What you have to do: Within the records below, reproduce without change the lines from the line that has "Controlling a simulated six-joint" through the line that has "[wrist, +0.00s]", and only those.

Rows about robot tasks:
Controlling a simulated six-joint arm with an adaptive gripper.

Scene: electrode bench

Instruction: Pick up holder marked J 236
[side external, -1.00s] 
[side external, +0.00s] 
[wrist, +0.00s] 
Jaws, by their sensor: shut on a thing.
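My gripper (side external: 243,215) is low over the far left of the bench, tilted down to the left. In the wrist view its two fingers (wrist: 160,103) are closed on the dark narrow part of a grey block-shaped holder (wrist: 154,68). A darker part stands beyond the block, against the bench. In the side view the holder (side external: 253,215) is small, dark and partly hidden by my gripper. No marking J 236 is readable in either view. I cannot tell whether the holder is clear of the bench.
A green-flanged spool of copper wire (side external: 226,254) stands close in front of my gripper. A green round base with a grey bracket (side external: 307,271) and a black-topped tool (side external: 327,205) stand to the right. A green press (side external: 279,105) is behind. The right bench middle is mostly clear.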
* * *
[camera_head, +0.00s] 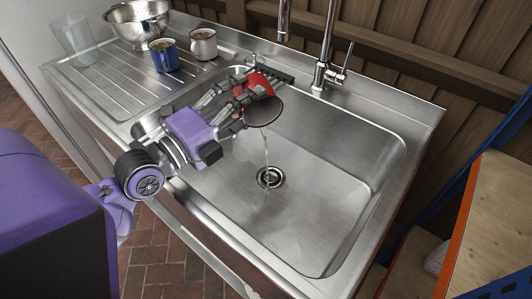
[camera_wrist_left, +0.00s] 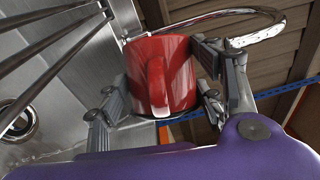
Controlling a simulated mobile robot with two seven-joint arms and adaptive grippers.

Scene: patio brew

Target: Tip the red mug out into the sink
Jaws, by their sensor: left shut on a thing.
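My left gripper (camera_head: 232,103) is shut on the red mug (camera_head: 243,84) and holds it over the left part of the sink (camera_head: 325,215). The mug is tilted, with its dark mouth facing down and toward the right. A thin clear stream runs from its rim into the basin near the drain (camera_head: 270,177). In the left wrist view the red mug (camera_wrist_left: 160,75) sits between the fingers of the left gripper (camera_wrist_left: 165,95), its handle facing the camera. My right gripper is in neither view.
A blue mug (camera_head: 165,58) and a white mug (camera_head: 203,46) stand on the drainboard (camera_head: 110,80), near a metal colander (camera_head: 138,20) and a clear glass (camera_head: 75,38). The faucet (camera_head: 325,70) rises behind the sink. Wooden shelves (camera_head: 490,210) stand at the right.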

Exercise result:
Controlling a simulated six-joint arm with an adaptive gripper.

Scene: electrode bench

Instruction: Pick up holder marked J 236
[side external, -1.00s] 
[side external, +0.00s] 
[wrist, +0.00s] 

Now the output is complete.